WRITTEN INSTRUCTION
Reproduce the data below verbatim from the line containing "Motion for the" through its final line, and produce nothing more.

DATA LINES
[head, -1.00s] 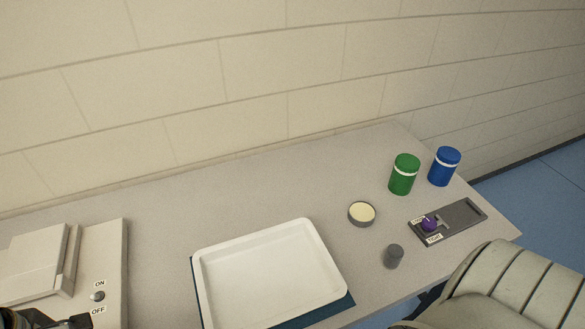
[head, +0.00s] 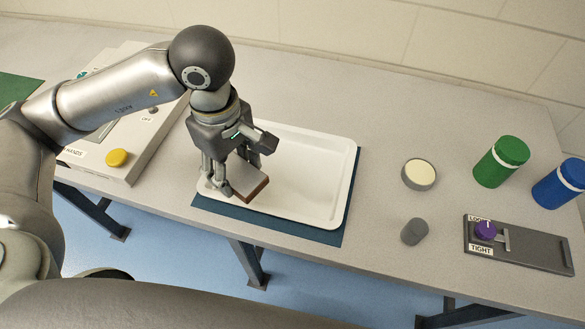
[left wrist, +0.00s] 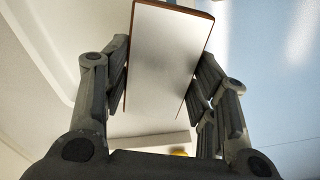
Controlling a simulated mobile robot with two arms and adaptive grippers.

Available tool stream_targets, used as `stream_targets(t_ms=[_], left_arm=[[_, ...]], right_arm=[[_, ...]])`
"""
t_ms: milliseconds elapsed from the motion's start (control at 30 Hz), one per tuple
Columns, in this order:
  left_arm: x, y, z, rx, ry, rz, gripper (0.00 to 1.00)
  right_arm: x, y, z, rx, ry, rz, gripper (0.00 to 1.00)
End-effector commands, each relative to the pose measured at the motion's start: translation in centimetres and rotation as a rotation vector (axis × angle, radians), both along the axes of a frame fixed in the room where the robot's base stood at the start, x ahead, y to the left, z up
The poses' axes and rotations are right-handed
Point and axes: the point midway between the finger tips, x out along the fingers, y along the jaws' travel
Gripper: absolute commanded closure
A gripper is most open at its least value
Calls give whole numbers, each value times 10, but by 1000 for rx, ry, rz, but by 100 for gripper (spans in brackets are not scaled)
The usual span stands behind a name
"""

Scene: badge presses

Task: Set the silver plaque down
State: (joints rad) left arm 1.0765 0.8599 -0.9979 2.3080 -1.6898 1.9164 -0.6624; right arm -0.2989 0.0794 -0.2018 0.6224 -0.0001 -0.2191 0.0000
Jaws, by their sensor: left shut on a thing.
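The silver plaque (head: 249,183) has a pale silver face and reddish-brown edges. My left gripper (head: 232,180) is shut on it, with a finger along each long side in the left wrist view, where the plaque's face (left wrist: 165,70) shows large between the fingers. In the head view the plaque is over the front left part of the white tray (head: 335,165), tilted. I cannot tell whether it touches the tray. My right gripper is not in view.
The tray lies on a dark blue mat (head: 300,234). A press with a yellow button (head: 116,158) stands left. To the right are a round cream-topped tin (head: 419,174), a grey cylinder (head: 414,232), a green jar (head: 500,162), a blue jar (head: 560,185) and a purple-knobbed gauge (head: 530,247).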

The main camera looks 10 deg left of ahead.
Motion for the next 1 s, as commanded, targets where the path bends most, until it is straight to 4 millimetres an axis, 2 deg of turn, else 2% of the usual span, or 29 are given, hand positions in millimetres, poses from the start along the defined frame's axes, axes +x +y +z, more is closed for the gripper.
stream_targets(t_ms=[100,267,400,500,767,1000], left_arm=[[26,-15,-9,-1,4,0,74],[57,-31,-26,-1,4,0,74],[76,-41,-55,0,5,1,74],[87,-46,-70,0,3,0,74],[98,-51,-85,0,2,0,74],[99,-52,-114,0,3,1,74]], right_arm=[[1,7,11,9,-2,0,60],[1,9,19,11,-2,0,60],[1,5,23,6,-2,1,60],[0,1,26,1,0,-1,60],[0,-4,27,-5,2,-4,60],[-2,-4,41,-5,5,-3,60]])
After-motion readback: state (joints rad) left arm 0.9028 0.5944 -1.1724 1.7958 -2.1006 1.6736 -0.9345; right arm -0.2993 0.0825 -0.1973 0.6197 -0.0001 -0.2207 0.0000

EXERCISE ANSWER
Motion for the next 1 s, as commanded, targets where the path bends most, until it is straight to 4 millimetres an axis, 2 deg of turn, else 2% of the usual span, or 29 are given, hand positions in millimetres, poses from the start along the defined frame's axes, axes +x +y +z, more is closed for the gripper.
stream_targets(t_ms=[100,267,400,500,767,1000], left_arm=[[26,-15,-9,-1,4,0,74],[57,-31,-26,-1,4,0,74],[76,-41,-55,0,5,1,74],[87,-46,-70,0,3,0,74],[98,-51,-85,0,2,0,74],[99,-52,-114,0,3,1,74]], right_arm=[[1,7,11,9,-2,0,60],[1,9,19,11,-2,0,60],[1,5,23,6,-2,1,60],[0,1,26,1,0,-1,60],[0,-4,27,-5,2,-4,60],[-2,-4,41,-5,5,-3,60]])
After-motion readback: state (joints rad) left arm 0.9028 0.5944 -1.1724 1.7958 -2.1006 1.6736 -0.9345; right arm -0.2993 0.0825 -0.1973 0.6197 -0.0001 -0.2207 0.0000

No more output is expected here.